Le 6 avril, c'est au terme d'une séquence renversante de « décryptage » des éléments de langage du RN après la condamnation judiciaire de Marine Le Pen – les reproduisant en réalité les uns après les autres, du fait de l'absence totale de contradiction après leur diffusion – que la brillante équipe de « C médiatique » (France 5) introduit son « invité du jour » : Éric Naulleau. Un « polémiste provocateur, essayiste, fan de culture et de rock », lançait vaillamment la présentatrice Mélanie Taravant lors du sommaire, disposée à tous les euphémismes pour ne pas employer les termes qui s'imposent à l'égard de ce compagnon de route de l'extrême droite, préférant évoquer une « grande gueule du PAF » ou encore un « critique littéraire, éditeur, essayiste, chroniqueur, avec des prises de position toujours très tranchées ».

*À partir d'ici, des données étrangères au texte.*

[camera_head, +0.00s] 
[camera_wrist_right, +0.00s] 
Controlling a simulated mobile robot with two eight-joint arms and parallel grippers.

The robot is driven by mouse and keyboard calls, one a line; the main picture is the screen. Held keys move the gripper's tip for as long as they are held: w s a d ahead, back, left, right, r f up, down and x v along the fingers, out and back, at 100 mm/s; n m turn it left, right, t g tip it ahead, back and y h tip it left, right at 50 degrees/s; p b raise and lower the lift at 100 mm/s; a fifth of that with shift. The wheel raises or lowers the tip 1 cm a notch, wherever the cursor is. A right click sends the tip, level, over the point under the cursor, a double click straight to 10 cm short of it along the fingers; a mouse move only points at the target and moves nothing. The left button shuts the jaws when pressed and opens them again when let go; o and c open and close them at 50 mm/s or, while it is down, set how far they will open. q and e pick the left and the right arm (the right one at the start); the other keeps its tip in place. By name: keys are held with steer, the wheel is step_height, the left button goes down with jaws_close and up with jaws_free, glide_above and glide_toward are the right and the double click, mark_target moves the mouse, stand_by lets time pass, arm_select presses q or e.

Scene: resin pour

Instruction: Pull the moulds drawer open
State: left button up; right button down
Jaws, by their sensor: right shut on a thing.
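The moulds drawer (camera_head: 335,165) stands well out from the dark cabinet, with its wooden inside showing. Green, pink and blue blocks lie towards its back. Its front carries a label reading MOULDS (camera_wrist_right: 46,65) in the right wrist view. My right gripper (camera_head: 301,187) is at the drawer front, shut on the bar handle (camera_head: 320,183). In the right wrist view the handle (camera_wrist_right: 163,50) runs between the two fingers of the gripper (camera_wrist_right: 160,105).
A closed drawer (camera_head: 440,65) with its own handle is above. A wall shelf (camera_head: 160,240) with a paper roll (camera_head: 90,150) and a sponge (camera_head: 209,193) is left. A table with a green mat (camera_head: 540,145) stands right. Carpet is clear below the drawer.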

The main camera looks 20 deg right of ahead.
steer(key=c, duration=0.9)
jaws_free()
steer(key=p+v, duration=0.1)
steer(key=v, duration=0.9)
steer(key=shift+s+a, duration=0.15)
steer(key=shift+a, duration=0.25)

Comme le résumait Blast dans un portrait aux petits oignons, la carrière d'Éric Naulleau parle pourtant pour elle, depuis sa franche amitié avec Éric Zemmour et la co-écriture d'un livre avec l'antisémite Alain Soral, jusqu'à des contributions dans « l'ensemble des médias les plus réactionnaires, voire franchement d'extrême droite » (Le FigaroVox, Valeurs actuelles, L'Incorrect, Éléments, Frontières, Front Populaire, etc.), en passant par des « conférences à l'université d'été de Reconquête, […] à l'invitation de sections locales de Reconquête, décidément, voire de l'Action française ». Bref, les « accointances personnelles et idéologiques [d'Éric Naulleau] avec l'extrême droite ne sont pas nouvelles, loin de là ».
« Est-ce que vous vous sentez encore de gauche ? »
Mais ces faits d'arme ont de toute évidence un goût de trop peu pour les journalistes de « C médiatique ». Au prix de moult contorsions, le chroniqueur François Saltiel – également producteur et animateur sur France Culture – entretient ainsi le confusionnisme ambiant :
François Saltiel : Vous partez sur C8, dans la galaxie un petit peu Bolloré, avec Cyril Hanouna, où vous êtes chroniqueur, puis joker, puis vous avez vos émissions ; vous signez aussi dans le JDD qui appartient au même groupe. Et puis c'est là où, peut-être, certaines personnes ont un peu eu du mal à vous suivre, parce que c'est un peu confus finalement d'être de gauche et d'officier comme ça sur le groupe Bolloré. Vous le comprenez, justement, ce côté un peu illisible que vous pouvez donner à certaines personnes ? Est-ce que vous vous sentez encore de gauche ?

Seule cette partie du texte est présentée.